It seems hard to justify the extra $75,000 to own #1, especially as there’s another #1 out there from the Norwood plant
Introduced to the public on February 26, 1970, the 1970 Camaro series stayed in production for twelve years. This handsome design survived gas crises, “big bumper” redesigns, and emasculating emissions. Attesting to its popularity, the last year’s production in 1981 totaled 126,139 units, almost the same as the 1970 model year, when 124,901 cars were produced.
In all, Chevrolet built 1,936,869 second-generation Camaros, which makes the very first one an important automobile. Chevy had two production lines, and this car-L500001-was built in Van Nuys, California. It is the first of one of the longest lines of sports cars ever built. The other production line at Norwood, Ohio, is characterized with the prefix “N.”
The second generation Camaro was dramatically restyled, with a long nose, short deck, and square grille.
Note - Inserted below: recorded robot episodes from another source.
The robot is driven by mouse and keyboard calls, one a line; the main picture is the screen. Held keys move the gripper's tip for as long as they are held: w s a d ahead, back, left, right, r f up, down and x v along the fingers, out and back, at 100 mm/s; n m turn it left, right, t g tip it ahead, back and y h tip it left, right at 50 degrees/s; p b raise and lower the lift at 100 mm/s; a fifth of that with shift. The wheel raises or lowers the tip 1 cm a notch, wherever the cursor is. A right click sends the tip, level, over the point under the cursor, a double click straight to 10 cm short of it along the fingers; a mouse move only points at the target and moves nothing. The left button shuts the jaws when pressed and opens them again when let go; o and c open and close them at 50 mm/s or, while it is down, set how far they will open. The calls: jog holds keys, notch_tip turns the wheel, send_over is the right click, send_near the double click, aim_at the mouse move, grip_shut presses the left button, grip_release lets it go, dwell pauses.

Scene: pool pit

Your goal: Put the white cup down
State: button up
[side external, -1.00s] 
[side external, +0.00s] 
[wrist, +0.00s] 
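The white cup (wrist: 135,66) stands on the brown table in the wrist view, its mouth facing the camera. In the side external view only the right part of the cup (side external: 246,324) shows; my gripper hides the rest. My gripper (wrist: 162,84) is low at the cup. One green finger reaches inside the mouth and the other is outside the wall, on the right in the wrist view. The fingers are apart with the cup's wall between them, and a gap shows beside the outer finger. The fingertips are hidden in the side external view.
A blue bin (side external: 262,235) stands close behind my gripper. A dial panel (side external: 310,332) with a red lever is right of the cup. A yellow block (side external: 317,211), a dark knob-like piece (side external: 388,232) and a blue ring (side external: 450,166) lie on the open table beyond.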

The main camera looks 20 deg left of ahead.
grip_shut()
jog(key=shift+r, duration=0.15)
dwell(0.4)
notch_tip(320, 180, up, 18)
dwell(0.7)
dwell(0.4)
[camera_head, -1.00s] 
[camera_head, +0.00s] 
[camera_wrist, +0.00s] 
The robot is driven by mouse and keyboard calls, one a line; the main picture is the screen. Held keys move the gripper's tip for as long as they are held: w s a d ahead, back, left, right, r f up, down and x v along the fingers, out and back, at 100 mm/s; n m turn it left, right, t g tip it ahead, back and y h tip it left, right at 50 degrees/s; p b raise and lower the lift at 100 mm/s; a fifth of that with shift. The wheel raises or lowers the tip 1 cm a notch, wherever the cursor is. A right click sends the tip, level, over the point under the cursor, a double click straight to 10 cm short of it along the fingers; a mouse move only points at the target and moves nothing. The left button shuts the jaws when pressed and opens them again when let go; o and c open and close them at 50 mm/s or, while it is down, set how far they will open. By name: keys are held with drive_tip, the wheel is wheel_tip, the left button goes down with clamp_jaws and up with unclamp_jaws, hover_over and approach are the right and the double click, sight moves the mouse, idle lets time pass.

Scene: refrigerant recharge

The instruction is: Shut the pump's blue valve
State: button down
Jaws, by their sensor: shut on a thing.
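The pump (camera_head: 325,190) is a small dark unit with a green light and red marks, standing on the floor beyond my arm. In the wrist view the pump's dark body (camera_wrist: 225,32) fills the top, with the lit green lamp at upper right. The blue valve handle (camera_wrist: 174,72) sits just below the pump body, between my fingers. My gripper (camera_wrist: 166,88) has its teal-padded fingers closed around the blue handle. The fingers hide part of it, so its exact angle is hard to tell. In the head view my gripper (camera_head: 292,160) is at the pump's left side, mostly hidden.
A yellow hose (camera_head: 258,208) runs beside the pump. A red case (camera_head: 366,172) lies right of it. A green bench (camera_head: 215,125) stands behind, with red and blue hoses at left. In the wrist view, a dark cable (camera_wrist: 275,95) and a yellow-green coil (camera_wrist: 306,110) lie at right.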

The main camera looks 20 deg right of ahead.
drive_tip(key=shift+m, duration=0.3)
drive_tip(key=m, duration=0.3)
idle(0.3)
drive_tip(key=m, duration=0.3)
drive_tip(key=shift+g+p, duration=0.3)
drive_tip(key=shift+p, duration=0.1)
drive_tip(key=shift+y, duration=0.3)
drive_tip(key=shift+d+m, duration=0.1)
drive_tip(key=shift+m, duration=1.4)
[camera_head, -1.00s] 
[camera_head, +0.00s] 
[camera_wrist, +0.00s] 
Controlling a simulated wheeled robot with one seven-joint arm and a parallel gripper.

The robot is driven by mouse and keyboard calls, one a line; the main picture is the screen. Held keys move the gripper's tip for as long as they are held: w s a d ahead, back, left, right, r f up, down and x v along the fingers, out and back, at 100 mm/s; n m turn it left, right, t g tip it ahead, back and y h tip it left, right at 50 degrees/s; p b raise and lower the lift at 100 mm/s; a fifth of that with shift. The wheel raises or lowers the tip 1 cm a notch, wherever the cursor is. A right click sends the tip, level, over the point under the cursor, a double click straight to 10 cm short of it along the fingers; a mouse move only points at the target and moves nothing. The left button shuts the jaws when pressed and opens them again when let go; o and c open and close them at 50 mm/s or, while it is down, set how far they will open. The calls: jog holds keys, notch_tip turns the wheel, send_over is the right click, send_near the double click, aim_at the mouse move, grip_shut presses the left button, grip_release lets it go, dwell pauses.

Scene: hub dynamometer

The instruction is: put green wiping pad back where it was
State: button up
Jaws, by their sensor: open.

This first car has a full-width front bumper over horizontal parking lights, as opposed to the half bumpers and round turn signals in the Rally Sport. It’s on the same 108-inch wheelbase as the earlier cars but is three inches longer overall. Plain, smooth sides lead to a blind C-pillar and Kamm tail with round taillights.
This 1970 Chevrolet Camaro Sport Coupe has just completed a comprehensive restoration, and has been repainted in its original classic white with a black vinyl roof and blue interior. It’s powered by its original 350-ci, 250-hp “NN” V8 with a 350 Turbo Hydramatic auto transmission. The original assembly sheet was salvaged and the car has its original options-air conditioning, power steering, power brakes, console, tinted glass, white letter tires, convenience lamps, pushbutton radio, windshield antenna, clock, custom seats, and deluxe interior.
Records indicate this Camaro Sport Coupe was originally a courtesy car in the regional test fleet, and it’s sure to be welcome at both concours and Chevrolet events as a centerpiece.